---- Provided information
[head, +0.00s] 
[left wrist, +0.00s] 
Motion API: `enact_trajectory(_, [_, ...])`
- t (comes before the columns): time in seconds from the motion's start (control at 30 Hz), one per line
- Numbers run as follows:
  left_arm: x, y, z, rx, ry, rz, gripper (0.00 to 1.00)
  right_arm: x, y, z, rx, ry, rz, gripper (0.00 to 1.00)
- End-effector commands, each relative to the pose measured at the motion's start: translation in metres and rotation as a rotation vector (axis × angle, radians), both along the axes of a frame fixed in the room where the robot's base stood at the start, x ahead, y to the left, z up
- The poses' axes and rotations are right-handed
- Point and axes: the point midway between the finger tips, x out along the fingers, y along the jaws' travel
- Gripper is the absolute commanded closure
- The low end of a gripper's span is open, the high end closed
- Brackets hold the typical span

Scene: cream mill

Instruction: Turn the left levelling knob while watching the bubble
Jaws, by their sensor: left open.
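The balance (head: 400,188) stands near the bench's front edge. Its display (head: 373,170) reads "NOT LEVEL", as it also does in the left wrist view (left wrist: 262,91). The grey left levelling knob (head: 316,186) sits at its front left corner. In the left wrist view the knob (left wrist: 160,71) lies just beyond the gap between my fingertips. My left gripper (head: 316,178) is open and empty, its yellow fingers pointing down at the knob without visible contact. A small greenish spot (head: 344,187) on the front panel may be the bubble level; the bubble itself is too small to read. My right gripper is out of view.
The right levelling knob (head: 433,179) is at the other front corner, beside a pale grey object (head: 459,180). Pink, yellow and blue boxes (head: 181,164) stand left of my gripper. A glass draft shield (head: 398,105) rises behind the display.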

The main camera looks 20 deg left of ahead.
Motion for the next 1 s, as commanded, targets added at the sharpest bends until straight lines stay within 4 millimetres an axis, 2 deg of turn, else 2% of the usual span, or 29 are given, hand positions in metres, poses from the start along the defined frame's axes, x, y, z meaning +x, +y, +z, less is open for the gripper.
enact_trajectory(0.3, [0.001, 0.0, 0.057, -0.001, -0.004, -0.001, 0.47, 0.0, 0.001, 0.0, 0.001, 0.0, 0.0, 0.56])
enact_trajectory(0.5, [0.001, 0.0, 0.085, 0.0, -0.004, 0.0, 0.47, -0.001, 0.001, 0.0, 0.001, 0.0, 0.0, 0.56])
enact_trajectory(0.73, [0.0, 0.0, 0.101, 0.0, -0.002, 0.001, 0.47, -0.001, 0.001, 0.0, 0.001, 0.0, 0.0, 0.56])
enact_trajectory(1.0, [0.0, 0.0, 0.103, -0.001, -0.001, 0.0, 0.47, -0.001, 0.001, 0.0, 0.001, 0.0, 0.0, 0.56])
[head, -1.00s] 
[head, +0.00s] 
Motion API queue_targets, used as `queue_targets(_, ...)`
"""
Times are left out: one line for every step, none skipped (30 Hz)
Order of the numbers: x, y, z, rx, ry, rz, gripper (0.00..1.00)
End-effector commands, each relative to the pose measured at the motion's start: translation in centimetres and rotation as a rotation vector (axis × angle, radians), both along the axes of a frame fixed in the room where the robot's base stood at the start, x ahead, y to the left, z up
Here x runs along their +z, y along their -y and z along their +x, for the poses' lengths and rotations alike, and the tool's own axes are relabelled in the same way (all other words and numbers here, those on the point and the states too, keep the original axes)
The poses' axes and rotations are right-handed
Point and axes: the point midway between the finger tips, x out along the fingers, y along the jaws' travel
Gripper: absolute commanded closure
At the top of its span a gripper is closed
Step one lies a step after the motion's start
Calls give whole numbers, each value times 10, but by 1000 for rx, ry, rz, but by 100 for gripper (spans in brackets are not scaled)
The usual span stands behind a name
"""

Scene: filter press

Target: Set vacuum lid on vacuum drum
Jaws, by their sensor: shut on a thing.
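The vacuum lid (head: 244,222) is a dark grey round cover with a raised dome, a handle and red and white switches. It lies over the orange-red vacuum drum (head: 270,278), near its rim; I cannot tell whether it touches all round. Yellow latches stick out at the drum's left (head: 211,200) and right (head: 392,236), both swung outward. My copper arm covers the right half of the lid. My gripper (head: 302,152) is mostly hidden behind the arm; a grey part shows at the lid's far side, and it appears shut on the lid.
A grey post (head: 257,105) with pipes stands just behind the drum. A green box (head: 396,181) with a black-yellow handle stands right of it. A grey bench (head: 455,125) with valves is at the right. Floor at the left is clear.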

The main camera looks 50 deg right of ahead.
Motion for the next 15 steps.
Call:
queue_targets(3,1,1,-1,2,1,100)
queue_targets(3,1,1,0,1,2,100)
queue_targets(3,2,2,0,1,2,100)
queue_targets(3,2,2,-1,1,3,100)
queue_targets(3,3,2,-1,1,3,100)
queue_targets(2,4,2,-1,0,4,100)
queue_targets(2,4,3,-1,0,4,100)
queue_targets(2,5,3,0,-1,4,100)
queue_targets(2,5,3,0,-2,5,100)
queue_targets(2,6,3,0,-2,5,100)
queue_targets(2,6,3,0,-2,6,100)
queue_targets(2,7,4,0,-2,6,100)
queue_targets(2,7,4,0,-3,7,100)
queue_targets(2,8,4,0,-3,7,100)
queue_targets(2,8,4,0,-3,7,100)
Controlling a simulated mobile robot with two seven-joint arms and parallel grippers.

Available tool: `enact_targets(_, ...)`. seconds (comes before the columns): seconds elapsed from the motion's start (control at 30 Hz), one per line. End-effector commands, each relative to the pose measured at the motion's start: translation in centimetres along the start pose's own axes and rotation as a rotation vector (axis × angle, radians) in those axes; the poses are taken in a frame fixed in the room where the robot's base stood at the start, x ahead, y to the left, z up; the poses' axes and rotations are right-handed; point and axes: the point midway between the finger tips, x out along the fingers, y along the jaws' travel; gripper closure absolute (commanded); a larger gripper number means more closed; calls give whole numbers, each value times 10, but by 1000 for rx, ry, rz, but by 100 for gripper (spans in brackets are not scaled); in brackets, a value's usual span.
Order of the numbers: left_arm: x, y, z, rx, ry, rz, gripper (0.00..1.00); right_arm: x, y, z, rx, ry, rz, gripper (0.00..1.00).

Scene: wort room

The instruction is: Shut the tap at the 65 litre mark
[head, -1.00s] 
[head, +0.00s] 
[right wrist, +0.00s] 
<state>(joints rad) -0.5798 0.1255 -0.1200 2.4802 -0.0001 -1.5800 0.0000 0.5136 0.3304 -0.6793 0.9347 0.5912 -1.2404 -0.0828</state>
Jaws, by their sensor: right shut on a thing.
--------
Work to complete: From the entries above, select each line containing the string "rotations".

Final result:
- The poses' axes and rotations are right-handed
Here x runs along their +z, y along their -y and z along their +x, for the poses' lengths and rotations alike, and the tool's own axes are relabelled in the same way (all other words and numbers here, those on the point and the states too, keep the original axes)
The poses' axes and rotations are right-handed
Available tool: `enact_targets(_, ...)`. seconds (comes before the columns): seconds elapsed from the motion's start (control at 30 Hz), one per line. End-effector commands, each relative to the pose measured at the motion's start: translation in centimetres along the start pose's own axes and rotation as a rotation vector (axis × angle, radians) in those axes; the poses are taken in a frame fixed in the room where the robot's base stood at the start, x ahead, y to the left, z up; the poses' axes and rotations are right-handed; point and axes: the point midway between the finger tips, x out along the fingers, y along the jaws' travel; gripper closure absolute (commanded); a larger gripper number means more closed; calls give whole numbers, each value times 10, but by 1000 for rx, ry, rz, but by 100 for gripper (spans in brackets are not scaled); in brackets, a value's usual span.

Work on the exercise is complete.